### Exercise brief
Extract every line that includes the string "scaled".

Records of robot tool calls:
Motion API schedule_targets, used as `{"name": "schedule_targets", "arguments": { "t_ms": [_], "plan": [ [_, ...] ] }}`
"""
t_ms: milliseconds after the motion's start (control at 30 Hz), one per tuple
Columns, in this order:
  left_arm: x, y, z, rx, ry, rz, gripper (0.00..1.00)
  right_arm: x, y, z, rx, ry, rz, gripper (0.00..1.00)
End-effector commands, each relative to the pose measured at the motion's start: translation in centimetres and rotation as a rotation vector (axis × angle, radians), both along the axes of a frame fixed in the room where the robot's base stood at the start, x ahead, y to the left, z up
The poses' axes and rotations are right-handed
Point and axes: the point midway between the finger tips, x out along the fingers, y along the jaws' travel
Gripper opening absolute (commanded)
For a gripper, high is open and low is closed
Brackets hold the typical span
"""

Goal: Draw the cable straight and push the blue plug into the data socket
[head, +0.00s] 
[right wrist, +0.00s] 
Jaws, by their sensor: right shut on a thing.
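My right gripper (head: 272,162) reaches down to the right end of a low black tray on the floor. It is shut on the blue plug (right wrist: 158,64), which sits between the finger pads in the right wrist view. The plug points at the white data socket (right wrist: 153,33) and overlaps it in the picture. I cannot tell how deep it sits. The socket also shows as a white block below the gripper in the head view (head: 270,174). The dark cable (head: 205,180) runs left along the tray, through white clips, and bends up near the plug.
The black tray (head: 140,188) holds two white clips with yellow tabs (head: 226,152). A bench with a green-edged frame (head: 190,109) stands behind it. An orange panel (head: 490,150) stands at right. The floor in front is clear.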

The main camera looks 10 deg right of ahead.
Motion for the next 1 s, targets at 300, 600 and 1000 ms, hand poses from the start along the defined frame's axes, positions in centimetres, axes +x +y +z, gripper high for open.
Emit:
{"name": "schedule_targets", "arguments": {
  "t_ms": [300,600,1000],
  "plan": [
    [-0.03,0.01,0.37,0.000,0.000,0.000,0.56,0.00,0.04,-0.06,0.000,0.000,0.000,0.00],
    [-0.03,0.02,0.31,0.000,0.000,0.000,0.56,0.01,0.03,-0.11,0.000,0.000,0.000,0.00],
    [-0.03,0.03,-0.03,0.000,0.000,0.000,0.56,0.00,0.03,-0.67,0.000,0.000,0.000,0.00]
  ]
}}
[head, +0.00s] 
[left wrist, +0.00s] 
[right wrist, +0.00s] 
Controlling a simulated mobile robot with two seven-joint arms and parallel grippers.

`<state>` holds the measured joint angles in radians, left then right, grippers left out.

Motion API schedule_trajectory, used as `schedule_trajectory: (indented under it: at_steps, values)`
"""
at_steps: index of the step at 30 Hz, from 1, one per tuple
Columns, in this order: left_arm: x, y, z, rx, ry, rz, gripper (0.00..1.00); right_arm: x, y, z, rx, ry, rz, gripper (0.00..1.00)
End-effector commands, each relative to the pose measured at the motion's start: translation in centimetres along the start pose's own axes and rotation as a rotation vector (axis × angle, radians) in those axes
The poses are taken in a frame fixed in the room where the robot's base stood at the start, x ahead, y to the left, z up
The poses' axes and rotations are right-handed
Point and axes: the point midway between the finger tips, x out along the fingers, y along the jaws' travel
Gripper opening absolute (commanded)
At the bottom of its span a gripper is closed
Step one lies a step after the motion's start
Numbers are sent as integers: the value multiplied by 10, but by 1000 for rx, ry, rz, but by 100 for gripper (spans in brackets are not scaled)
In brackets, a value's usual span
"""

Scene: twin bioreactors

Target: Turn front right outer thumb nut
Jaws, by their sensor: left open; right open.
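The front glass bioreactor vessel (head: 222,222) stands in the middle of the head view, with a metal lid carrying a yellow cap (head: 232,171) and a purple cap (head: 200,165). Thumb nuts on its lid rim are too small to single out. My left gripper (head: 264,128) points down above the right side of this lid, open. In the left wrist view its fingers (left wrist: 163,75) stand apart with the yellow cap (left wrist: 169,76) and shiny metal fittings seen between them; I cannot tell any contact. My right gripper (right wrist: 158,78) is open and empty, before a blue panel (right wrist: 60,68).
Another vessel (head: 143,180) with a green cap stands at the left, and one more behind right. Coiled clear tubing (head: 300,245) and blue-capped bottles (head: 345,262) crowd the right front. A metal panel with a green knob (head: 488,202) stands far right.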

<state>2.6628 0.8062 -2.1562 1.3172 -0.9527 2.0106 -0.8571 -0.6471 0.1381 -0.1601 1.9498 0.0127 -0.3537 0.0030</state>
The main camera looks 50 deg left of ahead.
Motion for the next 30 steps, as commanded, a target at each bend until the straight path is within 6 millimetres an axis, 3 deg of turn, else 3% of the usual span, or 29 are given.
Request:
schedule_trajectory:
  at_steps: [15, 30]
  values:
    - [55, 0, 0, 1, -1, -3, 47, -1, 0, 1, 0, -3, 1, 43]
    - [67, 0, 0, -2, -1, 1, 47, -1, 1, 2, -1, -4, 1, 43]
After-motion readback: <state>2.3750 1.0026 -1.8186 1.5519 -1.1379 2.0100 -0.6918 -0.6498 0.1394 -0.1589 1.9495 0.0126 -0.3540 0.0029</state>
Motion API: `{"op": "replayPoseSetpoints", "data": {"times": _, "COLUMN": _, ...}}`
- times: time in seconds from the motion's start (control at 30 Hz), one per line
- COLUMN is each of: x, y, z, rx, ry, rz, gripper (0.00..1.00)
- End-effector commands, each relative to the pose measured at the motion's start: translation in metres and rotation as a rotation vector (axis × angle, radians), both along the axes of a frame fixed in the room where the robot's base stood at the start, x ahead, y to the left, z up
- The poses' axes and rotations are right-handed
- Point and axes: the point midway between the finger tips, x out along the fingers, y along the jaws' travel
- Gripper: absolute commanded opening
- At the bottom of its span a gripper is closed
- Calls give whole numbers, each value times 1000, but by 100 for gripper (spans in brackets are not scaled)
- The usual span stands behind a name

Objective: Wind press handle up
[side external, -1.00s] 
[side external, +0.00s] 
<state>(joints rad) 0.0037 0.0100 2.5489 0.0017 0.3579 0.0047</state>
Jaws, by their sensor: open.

### Result below
Numbers are sent as integers: the value multiplied by 10, but by 1000 for rx, ry, rz, but by 100 for gripper (spans in brackets are not scaled)
- Calls give whole numbers, each value times 1000, but by 100 for gripper (spans in brackets are not scaled)

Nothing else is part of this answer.